URUGUAI O Uruguai não poderá ficar no Mercosul se fizer um acordo com os Estados Unidos, disse Amorim. Mas ele reconheceu que o Brasil errou ao não dar mais assistência aos sócios menores do bloco (Paraguai e Uruguai). Pelo contrário, nos últimos anos, o País cortou pela metade, de US$ 1 bilhão para US$ 500 milhões, suas importações do Uruguai. "Eu, se fosse uruguaio, também estaria desiludido com o Mercosul."

FANTASMAS O senador Jefferson Peres alertou que, diante da reação tíbia do Brasil, Evo Morales pode se sentir inspirado a retomar o território do Acre (que já pertenceu à Bolívia) e ainda ser brindado com a abertura das negociações. Na mesma linha, o senador Agripino Maia (PFL-RN) disse que há risco de o Paraguai decidir tomar a Usina de Itaipu. Para Amorim, essas avaliações são "figuras de retórica".

MUNDO PERIGOSO Amorim alertou aos senadores que episódios como o da Bolívia poderão se repetir porque empresas brasileiras estão investindo no exterior e nem sempre em países politicamente estáveis. Ele citou como exemplo a Vale do Rio Doce, que tem planos para países na África. Tomando emprestadas palavras do presidente da Vale, Roger Agnelli, Amorim afirmou: "Petróleo não tem na torre Eiffel. Manganês não se acha na Quinta Avenida", disse. "Precisamos nos preparar."

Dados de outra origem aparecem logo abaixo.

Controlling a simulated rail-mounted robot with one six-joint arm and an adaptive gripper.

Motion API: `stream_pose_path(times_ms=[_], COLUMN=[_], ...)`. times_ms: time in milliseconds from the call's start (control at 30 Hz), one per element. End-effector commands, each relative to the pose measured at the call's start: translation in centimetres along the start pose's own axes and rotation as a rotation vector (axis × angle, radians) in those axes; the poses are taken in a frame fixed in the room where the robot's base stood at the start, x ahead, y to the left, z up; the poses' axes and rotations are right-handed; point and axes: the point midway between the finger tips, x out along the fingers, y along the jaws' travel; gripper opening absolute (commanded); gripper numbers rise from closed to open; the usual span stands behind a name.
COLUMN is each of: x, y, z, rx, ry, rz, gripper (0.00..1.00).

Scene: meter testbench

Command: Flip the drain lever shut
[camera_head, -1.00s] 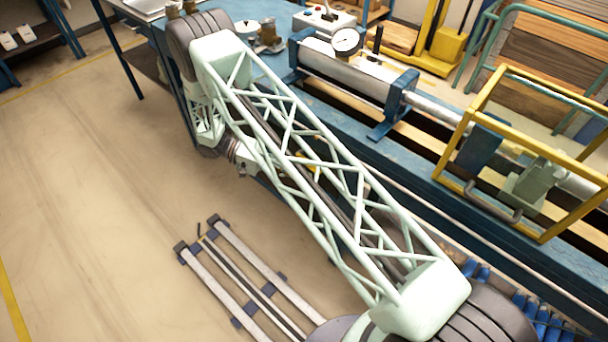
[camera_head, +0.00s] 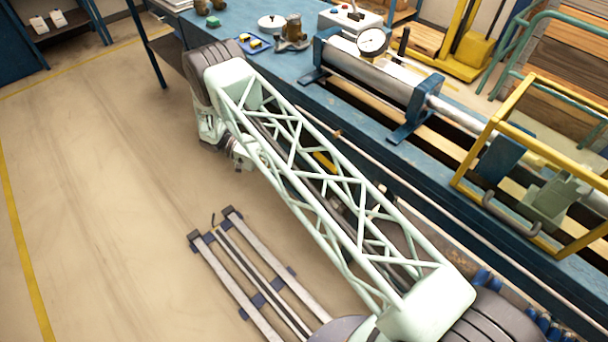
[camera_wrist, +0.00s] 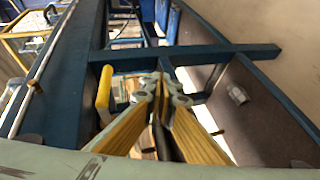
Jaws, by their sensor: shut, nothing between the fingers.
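The drain lever appears to be the upright yellow handle (camera_wrist: 105,88) in the wrist view, left of my fingers, under the blue frame. My gripper (camera_wrist: 163,84) is shut and empty, its golden fingers together. A gap shows between lever and fingers; I cannot tell their depth difference. In the head view, a small yellow piece (camera_head: 325,160) shows behind my lattice arm at the bench side; I cannot tell whether it is the lever. My fingers are hidden or unclear there.
A blue crossbar (camera_wrist: 200,53) and dark side panels (camera_wrist: 255,112) surround my gripper. The blue bench (camera_head: 285,72) carries a cylinder with a round gauge (camera_head: 372,41) and a yellow guard frame (camera_head: 490,130). A floor rack (camera_head: 250,275) lies below; floor to its left is clear.

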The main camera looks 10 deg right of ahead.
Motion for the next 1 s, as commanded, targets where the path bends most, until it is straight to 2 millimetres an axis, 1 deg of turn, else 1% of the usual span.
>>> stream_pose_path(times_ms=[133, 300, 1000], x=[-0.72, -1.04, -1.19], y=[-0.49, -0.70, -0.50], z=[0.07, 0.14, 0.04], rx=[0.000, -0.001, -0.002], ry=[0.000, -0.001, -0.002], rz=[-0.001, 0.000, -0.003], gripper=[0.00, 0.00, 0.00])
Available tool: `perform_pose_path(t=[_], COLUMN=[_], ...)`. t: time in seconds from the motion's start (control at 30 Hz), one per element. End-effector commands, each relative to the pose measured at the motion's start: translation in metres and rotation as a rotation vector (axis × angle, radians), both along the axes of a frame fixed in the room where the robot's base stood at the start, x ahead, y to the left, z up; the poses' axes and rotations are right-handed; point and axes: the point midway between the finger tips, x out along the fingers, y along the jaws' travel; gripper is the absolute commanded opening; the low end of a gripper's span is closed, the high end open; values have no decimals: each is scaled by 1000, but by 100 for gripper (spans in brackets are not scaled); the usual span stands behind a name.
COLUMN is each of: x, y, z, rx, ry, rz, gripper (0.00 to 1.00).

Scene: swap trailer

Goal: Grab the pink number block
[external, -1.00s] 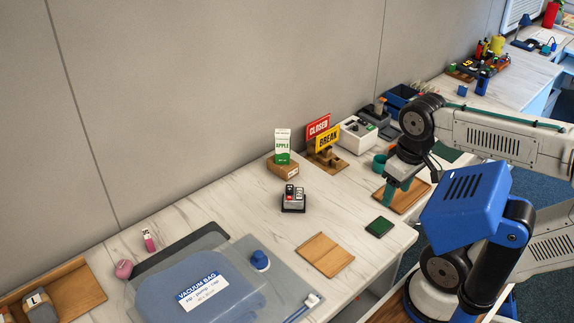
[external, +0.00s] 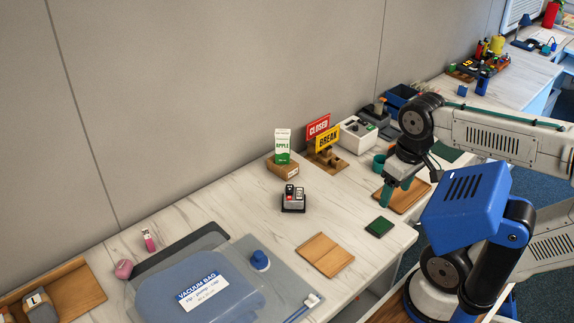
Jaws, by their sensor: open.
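A small pink block (external: 124,269) lies on the white desk at the far left, beside the vacuum bag. No number on it can be made out at this size. A thin pink and white stick-like piece (external: 149,240) stands just behind it to the right. My gripper (external: 389,195) points down at the right end of the desk, over a wooden board, far from both pink things. It is open, and I see nothing held in its teal fingers.
The blue vacuum bag (external: 200,292) covers much of the front left. A wall runs behind the desk.

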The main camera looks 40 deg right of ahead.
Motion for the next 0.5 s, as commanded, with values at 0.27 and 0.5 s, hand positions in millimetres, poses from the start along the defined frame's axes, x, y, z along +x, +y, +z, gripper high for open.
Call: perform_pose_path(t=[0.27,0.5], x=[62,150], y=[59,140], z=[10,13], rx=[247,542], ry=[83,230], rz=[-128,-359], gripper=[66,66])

TERRAS Amorim disse ainda que o governo brasileiro está fazendo "o possível" para defender os interesses dos agricultores brasileiros. As indicações da Bolívia até o momento são de que brasileiros não serão prejudicados, pois a intenção é desapropriar terras improdutivas, o que não é o caso das fazendas de soja.